Toutefois, l’entrepreneur de spectacles qui fait appel à des artistes prestataires de services dans l’UE ou l’EEE doit rester vigilant : la cour de Cassation a jugé que pour ne pas salarier ces artistes, l’organisateur devait rapporter la preuve qu’ils avaient bien la qualité de travailleurs indépendants dans leur État membre (Cass, civ. 24 avr. 2012. n°11-14505. Inédit). A défaut de pouvoir démontrer que les artistes sont des travailleurs indépendants, l’entrepreneur est considéré comme étant leur employeur.

La cour de Cassation a confirmé sa position dans un arrêt en date du 14 mai 2014 (  ) : c’est à l’entrepreneur qui fait appel aux artistes en France de prouver qu’ils exercent leur activité de manière indépendante dans leur État d’origine.

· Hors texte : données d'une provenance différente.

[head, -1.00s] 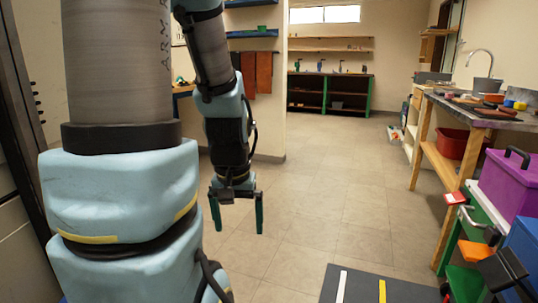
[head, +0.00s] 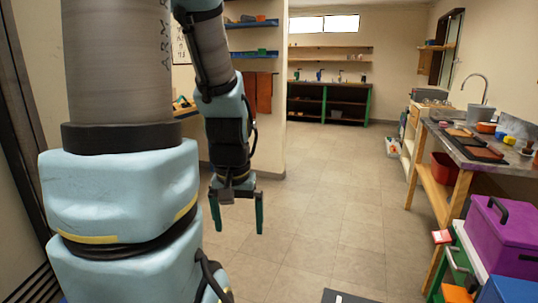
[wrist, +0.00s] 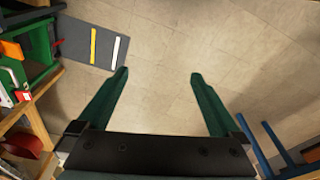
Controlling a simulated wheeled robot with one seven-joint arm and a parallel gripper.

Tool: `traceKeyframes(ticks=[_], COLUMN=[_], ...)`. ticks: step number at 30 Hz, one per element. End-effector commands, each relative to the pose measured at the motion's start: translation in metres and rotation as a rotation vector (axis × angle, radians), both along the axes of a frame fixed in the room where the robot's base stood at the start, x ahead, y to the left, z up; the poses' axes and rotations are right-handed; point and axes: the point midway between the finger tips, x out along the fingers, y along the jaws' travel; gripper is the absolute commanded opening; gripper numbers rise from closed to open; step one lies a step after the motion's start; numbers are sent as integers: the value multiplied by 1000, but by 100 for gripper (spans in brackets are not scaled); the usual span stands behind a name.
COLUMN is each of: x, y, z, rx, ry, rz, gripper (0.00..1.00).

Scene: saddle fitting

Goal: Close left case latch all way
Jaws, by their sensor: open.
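A purple case (head: 503,238) with a black handle stands low at the right edge of the head view, partly cut off. I cannot make out a left latch on it. My gripper (head: 238,228) hangs open and empty above the floor, left of centre in the head view and well away from the case. In the wrist view my gripper (wrist: 159,75) shows two green fingers spread apart with only floor tiles between them. The purple case does not show clearly in the wrist view.
A wooden workbench (head: 490,150) with a sink and tools runs along the right. A green cart (wrist: 38,75) and a dark striped mat (wrist: 92,42) are at the wrist view's left. Blue legs (wrist: 280,150) stand at its right. The middle floor is open.

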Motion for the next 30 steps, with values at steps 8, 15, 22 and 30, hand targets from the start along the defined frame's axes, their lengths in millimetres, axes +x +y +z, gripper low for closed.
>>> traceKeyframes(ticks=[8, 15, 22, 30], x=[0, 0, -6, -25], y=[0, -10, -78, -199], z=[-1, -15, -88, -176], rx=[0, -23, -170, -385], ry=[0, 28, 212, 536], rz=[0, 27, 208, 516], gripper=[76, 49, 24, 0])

A défaut, de pouvoir justifier que les artistes concernés exercent leur activité à titre de prestataires de services indépendants, la présomption de salariat s’applique.

La situation de travailleur indépendant peut notamment être rapportée par le biais du formulaire A1 (pour plus de précisions, se rapporter à l’étude « Réglementation applicable en cas d’embauche directe ou de détachement »    – cf. II.A.4)

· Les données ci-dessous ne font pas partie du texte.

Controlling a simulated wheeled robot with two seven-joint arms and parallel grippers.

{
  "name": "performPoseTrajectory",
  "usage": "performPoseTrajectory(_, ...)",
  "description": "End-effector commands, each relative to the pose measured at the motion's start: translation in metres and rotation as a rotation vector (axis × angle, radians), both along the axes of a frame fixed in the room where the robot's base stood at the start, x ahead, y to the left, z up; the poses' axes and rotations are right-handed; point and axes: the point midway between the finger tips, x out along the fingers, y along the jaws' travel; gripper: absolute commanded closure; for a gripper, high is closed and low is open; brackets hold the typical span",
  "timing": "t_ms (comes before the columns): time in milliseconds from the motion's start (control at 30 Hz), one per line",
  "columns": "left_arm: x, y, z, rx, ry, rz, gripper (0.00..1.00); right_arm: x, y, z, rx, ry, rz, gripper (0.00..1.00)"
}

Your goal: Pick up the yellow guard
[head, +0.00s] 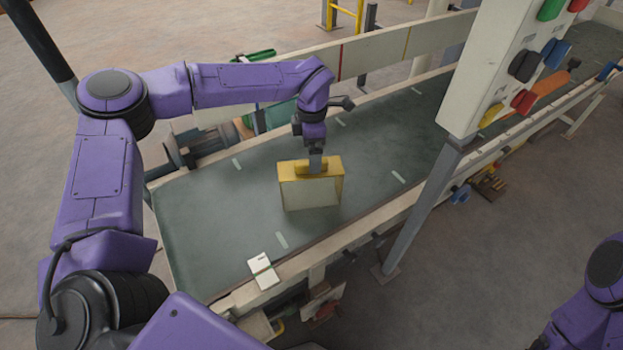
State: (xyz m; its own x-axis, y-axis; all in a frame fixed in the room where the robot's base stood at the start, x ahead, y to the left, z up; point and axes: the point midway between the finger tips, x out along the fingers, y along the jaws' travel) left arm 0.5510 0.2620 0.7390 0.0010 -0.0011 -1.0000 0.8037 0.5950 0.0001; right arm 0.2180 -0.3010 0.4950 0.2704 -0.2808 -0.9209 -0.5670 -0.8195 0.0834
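The yellow guard (337,170) is a box-like piece with a yellow frame, a pale front panel and a raised handle on top. It is upright over the middle of the green conveyor belt (215,235); whether it rests on the belt or hangs just above it I cannot tell. My left gripper (315,164) points down from above, with a grey finger overlapping the front of the handle. The other finger is hidden, so its grip is unclear. Only part of my right arm shows at the lower right; its gripper is out of view.
A pale control box (510,65) with coloured knobs stands on a grey post (424,215) to the right of the guard. Rails run along both belt sides. The belt around the guard is clear.

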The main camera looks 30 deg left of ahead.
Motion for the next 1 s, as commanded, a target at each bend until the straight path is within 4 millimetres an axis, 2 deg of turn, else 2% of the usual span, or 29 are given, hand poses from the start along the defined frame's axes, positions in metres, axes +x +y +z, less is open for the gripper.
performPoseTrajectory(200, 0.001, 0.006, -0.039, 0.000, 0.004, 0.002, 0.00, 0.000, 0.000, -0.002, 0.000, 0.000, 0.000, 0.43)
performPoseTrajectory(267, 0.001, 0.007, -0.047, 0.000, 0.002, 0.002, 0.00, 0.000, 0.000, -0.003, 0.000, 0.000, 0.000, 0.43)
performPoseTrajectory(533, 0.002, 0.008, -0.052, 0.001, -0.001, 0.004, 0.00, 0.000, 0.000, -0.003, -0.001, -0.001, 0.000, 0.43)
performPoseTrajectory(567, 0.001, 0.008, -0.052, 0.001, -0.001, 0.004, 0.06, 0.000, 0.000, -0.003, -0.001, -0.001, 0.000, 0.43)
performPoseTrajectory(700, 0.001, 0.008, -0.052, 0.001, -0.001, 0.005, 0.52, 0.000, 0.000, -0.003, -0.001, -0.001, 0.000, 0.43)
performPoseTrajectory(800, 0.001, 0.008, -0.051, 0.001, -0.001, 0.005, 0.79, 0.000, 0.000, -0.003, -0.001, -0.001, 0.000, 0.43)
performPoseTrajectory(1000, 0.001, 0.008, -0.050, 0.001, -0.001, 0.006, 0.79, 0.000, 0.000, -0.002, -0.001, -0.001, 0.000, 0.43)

2.Dirigeance de droit ou de fait

a.Artiste titulaire de la licence d’entrepreneur de spectacles

Au regard du bénéfice de l’assurance chômage, il est déconseillé à un artiste ou un technicien intermittent d’être titulaire de la licence d’entrepreneur de spectacles, car Pôle emploi, selon un faisceau d’indices (signature de chèques et de contrats, établissement du siège social de la structure au domicile de l’intermittent, titularité de la licence, etc.), peut considérer, compte tenu de ses responsabilités d’organisateur ou de producteur de spectacles et/ou de dirigeant, que l’intermittent n’est plus en recherche effective d’emploi et qu’il n’est pas embauché en contrat de travail.

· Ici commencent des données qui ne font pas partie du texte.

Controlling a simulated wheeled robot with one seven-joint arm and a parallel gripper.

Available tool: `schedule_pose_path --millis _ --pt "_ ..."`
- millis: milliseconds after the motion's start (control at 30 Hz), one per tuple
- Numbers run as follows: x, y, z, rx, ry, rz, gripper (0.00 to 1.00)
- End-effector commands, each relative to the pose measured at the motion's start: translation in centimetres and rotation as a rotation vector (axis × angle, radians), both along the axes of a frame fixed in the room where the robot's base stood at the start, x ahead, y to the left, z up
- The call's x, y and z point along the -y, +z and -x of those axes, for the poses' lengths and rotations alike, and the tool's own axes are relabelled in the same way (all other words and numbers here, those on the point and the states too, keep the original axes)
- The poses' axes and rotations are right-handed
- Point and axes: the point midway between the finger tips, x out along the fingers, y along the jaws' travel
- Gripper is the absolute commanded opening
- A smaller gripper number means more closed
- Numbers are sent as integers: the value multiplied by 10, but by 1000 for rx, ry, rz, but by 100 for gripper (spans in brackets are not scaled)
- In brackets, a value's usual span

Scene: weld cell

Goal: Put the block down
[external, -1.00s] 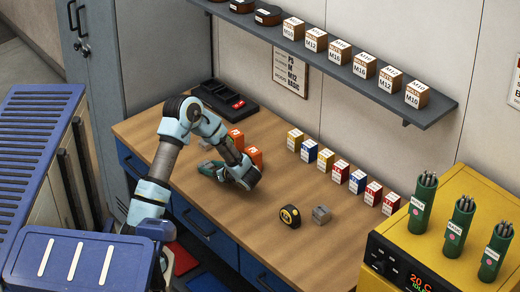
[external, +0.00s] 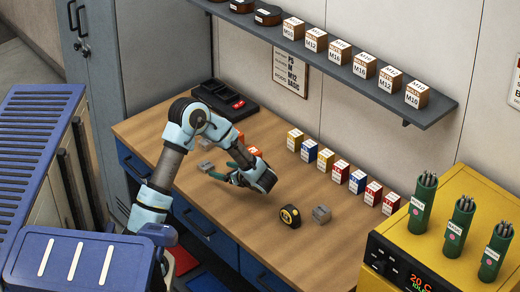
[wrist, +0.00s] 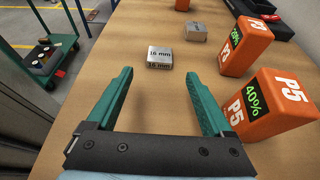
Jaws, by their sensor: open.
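A silver block (wrist: 159,58) marked "16 mm" lies on the wooden bench (wrist: 130,22). It sits just beyond and between the fingertips of my gripper (wrist: 160,76) in the wrist view, touching neither finger. In the external view the block (external: 206,167) is on the bench left of my gripper (external: 223,170). The green fingers are spread apart with nothing between them. A second, similar grey block (wrist: 197,31) lies farther along the bench.
A tape measure (external: 290,216) and a grey block (external: 321,214) lie on the bench at right. Coloured boxes (external: 326,159) line the wall. The bench front is clear.

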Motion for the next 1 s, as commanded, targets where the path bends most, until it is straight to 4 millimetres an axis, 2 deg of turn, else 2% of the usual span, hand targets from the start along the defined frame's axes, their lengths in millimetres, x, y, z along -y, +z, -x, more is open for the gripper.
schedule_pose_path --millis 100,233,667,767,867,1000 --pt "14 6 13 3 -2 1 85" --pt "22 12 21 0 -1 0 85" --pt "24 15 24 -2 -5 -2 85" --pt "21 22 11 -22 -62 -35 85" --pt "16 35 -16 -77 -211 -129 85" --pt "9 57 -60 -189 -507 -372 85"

Le seul indice de la détention n’est pas suffisant pour prouver la qualité de dirigeant de fait, selon la Cour de cassation (Cass. soc., 8 juil.2020, 18-21.278, Inédit   

« Ayant relevé que la détention d’une licence d’entrepreneur de spectacles vivants en application de l’article L. 7122-5 du code du travail ne suffisait pas à conférer à son titulaire la qualité de dirigeant de l’association organisatrice des spectacles, en sorte que Pôle emploi ne rapportait pas la preuve que, comme il le soutenait, l’activité de l’artiste s’exerçait en toute autonomie dans des conditions impliquant son inscription au registre du commerce, la cour d’appel en a exactement déduit que la présomption de contrat de travail devait recevoir application« .

En revanche, lorsqu’elle est accompagnée d’autres faits, la titularité de la licence est un indice important de la qualité de dirigeant de fait (Cass, soc. 9 déc. 2010. n°09-16751. Inédit).

Dans l’affaire du 9 décembre 2010, l’artiste concerné était également trésorier général adjoint de l’association, il avait signé des versements sur le compte de l’Assedic, ainsi que des lettres et bordereaux adressées à différentes caisses sociales et la plupart de ses CDD n’étaient pas signés.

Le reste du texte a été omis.